Belgian real estate investment trusts (REITs) are looking to change their status to avoid falling under the Alternative Investment Fund Managers’ Directive (AIFMD).

Brussels-based Cofinimmo called an extraordinary general meeting for the end of the month, asking shareholders to approve a change of status to SIR (Société Immobilière Réglementée). A decision will then be made in October.

SIR was introduced by the Belgian government this year. By changing to SIR, Euronext-listed Cofinimmo will retain Belgian REIT (SICAFI) status, but be recognised as a corporate entity.

The move will then mean Cofinimmo avoids being classed as an alternative investment fund.

Rival Belgian REIT Befimmo is taking similar steps and has asked shareholders to vote on its own plans next month.
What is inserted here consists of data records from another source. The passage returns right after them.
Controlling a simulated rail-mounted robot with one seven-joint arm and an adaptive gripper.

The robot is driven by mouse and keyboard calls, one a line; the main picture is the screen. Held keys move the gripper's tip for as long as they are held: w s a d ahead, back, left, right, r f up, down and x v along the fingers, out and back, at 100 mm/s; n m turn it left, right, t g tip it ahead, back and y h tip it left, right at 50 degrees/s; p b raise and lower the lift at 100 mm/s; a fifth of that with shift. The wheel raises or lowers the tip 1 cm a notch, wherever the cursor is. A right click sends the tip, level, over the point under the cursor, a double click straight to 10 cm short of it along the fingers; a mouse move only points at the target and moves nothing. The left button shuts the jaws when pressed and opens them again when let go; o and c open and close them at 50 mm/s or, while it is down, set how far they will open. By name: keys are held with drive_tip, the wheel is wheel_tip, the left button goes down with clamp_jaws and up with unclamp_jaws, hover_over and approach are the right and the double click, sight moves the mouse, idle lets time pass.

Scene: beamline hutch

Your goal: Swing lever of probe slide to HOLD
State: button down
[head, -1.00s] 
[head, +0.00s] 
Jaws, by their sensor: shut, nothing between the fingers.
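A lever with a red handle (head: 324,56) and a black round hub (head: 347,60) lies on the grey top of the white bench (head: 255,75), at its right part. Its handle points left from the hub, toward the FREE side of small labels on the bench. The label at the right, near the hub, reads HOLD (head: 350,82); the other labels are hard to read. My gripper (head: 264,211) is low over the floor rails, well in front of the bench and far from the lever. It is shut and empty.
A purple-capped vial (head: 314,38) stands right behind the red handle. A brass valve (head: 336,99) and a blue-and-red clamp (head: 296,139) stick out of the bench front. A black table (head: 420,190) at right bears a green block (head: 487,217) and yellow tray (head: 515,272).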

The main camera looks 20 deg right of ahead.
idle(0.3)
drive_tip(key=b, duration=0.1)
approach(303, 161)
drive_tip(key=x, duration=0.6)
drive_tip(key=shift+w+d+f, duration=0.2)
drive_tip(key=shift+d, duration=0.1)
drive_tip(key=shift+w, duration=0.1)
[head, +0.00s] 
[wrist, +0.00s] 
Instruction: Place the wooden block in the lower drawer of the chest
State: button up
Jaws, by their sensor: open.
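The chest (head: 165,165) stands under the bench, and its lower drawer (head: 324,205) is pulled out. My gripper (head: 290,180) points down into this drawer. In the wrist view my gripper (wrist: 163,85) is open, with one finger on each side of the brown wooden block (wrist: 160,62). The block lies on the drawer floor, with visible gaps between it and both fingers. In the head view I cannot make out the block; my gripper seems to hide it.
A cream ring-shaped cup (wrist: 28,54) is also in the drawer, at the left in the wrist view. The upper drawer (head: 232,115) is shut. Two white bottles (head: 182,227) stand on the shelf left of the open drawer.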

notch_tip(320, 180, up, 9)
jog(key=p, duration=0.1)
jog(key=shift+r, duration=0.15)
The Ageas group and AXA Belgium, Befimmo’s two largest shareholders, have both expressed their support for the status modification.

Befimmo said the move was about “positioning itself as a REIT… and not being considered as an alternative investment fund, a qualification that will, going forward, be attached to real estate investment companies”.

In March last year, the EU commission issued guidance on AIFMD, in response to a question about whether real estate investment companies fell inside or outside the scope of the new legislation.

This, it said, depended on the whether or not the entity fell under the definition of an alternative investment fund (AIF) in the directive’s wording, but crucially added that that each situation needed to be valued “on its own merits, based on substance, not on form”.

Gareth Lewis, a consultant for the Urban Land Institute (ULI) and former director at the European Public Real Estate Association (EPRA), told IP Real Estate that most existing European REITs and listed property companies were likely to fall outside the scope of the directive. But he said many new REITs coming to the market – such as those in Ireland and Spain – did look more like funds.